Tonyskansascity has posted a rumor that KC government officials may be considering increases to the city's earnings tax as a way to generate more revenue and meet the city's budget shortfall. Currently businesses, residents, and non-residents working in the city are taxed 1% by the city on their income over and above what the state and federal government taxes.
Tony's take on the proposed tax increase is that it would be good for the city; that it would get JoCo residents to pay their fair share. What Tony seems to be forgetting is the negative impact such an increase would have on businesses and jobs in the city.
Already KC finds it extremely difficult to attract new businesses and conversely new jobs to Kansas City. One of the primary reasons for this is KC's 1% earnings tax. Take for example companies like Garmin and Sprint who chose to put their global headquarters in the Kansas City area. They didn't choose the city, they chose outlying suburbs like Overland Park and Olathe. It doesn't take a psychic to see that increasing the earnings tax would make the process of attracting new businesses that much more difficult.
Worse yet, there is strong evidence that KC's earnings tax is pushing middle- and upper-income residents out of the city. A recent report by KC policy analyst Joan Pu (insert bodily excretion joke here) found that KC's share of personal income for the entire metro area has been steadily falling. The report also states that although the population of the entire metro has been steadily increasing, the city's has remained flat.
One can tune in to any local call-in radio show and hear scores of area residents proclaim their disdain for the city's earnings tax. Many site the tax as the very reason they no longer live nor work in the city.
There is no doubt that something must be done to correct the city's budget imbalance, but increasing taxes is just not one of them. Supply-side economics shows that if the city were to lower, or better yet remove the earnings tax, it would spur economic growth leading to more sales and property being collected by the city. It would also remove the major disincentive to living or working in the city, which just might give the city a real shot at filling all those empty lofts downtown. But this is a long term fix and the city needs one in the near term.
The mayor and the city manager have both urged cuts. The city manager wants to fire approximately 200 city employees and the mayor wants to cut fledgling projects like the zoo and some of the art galleries and museums that sit largely unused by the public.
Clearly spending cuts need to be made and starting with staffing is a good idea, but perhaps Mr. Cauthen should be looking at many of his under qualified and over paid appointees before going after the city's lesser paid employees.
Closing the zoo seems in appropriate as well, but there is no doubt that the zoo is being mismanaged. It's far too spread out and not really conducive to single day trips.
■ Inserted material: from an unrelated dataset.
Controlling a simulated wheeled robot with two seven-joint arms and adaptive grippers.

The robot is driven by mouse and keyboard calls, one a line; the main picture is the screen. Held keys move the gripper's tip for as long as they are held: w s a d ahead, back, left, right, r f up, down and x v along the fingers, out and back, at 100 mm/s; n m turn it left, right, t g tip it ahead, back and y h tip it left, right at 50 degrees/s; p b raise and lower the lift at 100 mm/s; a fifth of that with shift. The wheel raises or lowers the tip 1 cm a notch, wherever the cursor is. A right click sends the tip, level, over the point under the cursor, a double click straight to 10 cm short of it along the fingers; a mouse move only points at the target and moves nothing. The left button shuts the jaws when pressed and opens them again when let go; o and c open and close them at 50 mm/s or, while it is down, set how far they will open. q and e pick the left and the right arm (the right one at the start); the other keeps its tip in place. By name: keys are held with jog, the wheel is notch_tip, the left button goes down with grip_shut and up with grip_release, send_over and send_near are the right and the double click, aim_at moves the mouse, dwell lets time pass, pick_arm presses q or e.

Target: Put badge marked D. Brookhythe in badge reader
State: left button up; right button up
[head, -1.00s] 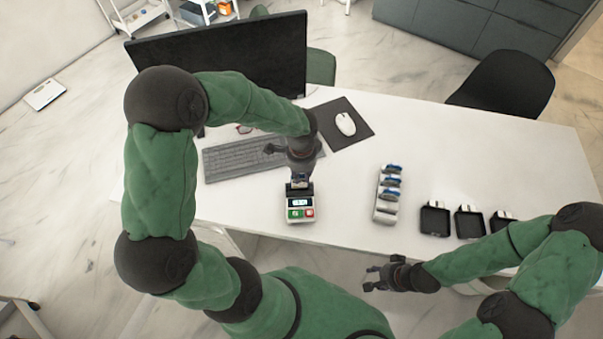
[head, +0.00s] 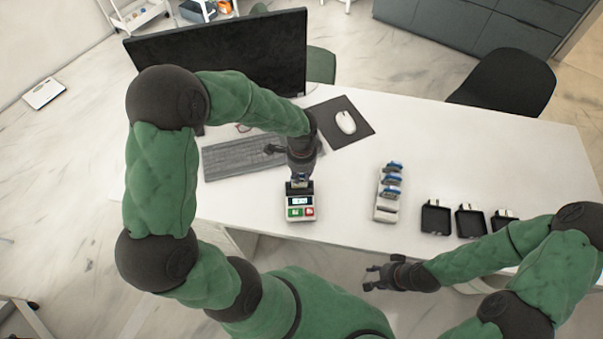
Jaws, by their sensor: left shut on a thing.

Leaving area animal lovers more likely to travel to Topeka or St. Louis for a better experience. So maybe closing it wouldn't be such an awful thing if the area was dedicated to using it as an opportunity to bring in a new, more attractive zoo in the not-so distant future.
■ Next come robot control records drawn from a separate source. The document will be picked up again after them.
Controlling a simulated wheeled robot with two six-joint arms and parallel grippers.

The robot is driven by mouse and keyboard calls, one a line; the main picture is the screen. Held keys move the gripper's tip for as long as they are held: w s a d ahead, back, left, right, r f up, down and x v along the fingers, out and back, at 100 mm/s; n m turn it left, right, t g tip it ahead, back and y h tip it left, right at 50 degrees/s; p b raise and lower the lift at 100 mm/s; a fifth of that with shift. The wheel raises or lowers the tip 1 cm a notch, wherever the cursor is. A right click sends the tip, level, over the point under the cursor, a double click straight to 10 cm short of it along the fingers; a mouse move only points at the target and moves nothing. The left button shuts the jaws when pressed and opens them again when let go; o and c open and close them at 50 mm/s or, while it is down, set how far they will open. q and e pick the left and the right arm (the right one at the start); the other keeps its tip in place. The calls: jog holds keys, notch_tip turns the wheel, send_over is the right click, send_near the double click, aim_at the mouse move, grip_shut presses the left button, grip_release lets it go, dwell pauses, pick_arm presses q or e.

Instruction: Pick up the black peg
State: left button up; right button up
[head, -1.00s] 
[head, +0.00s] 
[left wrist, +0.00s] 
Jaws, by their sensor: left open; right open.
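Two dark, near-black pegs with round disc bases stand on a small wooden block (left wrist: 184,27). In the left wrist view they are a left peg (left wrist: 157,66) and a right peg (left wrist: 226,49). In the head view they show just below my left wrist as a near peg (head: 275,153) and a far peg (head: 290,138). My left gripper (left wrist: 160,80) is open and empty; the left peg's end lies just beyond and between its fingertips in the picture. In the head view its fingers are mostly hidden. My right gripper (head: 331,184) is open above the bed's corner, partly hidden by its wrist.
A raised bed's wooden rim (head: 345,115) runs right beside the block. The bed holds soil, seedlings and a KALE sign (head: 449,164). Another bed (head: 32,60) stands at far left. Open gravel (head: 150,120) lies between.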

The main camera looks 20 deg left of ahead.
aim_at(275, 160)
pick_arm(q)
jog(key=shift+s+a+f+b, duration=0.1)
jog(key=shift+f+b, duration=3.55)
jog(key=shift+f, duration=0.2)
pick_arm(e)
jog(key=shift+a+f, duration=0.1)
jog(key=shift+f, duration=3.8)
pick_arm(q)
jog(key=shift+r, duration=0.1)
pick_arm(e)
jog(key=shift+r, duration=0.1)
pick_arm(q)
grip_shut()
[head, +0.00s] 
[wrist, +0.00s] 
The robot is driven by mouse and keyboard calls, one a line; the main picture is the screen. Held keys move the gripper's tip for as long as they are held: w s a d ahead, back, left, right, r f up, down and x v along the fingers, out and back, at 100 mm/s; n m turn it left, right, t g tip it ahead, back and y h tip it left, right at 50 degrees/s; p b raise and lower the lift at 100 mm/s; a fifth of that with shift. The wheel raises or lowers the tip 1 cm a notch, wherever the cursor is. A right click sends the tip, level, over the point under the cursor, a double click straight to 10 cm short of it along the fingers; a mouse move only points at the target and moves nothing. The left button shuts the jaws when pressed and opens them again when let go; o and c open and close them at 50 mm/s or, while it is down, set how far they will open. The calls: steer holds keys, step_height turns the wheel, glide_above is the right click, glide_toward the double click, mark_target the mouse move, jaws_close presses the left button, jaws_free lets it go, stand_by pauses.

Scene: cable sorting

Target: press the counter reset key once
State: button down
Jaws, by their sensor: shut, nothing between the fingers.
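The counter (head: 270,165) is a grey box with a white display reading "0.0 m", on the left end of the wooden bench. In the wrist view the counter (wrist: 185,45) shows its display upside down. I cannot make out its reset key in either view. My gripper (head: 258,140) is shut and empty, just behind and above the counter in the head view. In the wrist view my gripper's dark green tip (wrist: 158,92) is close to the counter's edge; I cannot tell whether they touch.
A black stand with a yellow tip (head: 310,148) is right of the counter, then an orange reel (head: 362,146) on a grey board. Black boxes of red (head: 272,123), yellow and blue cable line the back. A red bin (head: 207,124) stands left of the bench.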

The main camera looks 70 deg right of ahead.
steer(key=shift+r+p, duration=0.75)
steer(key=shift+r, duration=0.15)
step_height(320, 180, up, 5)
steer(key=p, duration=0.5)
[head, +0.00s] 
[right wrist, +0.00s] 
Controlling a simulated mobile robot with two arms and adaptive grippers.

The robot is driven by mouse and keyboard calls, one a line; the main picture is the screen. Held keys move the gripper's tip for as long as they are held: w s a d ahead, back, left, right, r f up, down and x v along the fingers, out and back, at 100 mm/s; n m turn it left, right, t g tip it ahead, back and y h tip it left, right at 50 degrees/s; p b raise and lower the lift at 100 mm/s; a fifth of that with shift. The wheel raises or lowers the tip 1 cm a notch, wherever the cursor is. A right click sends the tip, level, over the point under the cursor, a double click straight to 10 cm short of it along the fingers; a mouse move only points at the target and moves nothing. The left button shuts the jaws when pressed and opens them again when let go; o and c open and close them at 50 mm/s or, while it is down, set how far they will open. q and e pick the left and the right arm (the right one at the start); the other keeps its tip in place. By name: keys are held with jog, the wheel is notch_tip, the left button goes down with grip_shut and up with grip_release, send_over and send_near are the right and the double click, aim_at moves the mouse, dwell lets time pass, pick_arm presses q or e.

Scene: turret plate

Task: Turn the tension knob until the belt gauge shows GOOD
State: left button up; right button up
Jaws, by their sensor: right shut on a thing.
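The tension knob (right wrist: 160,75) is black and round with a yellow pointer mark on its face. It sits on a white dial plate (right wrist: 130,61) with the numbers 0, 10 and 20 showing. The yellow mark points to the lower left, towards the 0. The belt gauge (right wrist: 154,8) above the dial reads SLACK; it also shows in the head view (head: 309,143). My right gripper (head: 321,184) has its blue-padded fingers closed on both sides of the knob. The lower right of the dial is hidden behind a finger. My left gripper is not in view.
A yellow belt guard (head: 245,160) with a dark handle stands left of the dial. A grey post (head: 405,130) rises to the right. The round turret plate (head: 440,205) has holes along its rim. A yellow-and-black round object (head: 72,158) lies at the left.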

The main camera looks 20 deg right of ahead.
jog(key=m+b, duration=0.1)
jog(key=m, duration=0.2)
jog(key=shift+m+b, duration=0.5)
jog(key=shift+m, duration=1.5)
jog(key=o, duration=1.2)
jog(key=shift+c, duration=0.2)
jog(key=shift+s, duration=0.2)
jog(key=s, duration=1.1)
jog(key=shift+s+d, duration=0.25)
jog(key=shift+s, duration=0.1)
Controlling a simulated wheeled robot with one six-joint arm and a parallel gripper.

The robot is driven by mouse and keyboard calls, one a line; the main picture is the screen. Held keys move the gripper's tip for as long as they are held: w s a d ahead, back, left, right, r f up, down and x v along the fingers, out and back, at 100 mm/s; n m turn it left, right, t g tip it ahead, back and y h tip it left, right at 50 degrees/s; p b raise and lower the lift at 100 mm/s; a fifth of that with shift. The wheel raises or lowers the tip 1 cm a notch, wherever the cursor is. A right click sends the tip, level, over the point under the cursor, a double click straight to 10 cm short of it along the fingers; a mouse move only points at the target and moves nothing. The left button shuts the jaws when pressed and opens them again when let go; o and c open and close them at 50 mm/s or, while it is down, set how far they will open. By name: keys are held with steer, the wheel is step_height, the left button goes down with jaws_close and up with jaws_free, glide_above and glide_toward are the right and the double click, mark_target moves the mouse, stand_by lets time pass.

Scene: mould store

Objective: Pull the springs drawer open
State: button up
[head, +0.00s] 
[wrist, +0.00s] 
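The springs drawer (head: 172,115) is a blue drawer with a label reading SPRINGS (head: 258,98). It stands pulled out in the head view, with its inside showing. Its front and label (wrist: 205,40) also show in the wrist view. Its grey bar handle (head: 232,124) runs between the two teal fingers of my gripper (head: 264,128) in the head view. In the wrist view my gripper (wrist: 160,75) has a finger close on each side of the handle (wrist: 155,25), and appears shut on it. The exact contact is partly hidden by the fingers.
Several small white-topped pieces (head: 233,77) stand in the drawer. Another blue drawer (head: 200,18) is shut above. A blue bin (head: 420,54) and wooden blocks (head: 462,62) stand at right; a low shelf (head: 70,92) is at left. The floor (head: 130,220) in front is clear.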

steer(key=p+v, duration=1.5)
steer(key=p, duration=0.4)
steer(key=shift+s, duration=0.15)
The city would also do well to stop building things we already have... i.e. the Sprint Center. We keep hearing what a resounding success it has been by proponents of the project, but they seem to ignore that arena isn't any bigger than Kemper. That any event that has been held in the Sprint Center could have just as easily been held at Kemper. The new arena hasn't attracted any new teams to the area, as promised, and the longer it sits without an anchor tenant the more unlikely it will ever get one.
The P&L has been rife with broken promises and is far behind schedule and revenue projections. Despite all this, the mayor still believes spending more TIF money for a soccer complex, a sport that is anything but popular, in the blighted Bannister area is somehow going to buck the trend.
If they look a little harder, Funkhouser and Cauthen kind find ample cuts in the KCMO school district. They are currently paying two people superintendent salaries, yet only one is actually doing the job. The district has one of the highest per student costs, but performs as one of the worst in the nation.
The city can also generate more revenue by getting multi-billionaire team owners to pay their fair share of upkeep and upgrade costs for the stadiums they inhabit at the city's expense. For instance, why do the Chiefs get the revenue from the annual Border War showdown, a football game between KU and MU, if the city owns the stadium? Should that revenue not go to the city?
There are clearly better options available for the city to overcome its budget shortfall than raising the antiquated earnings tax.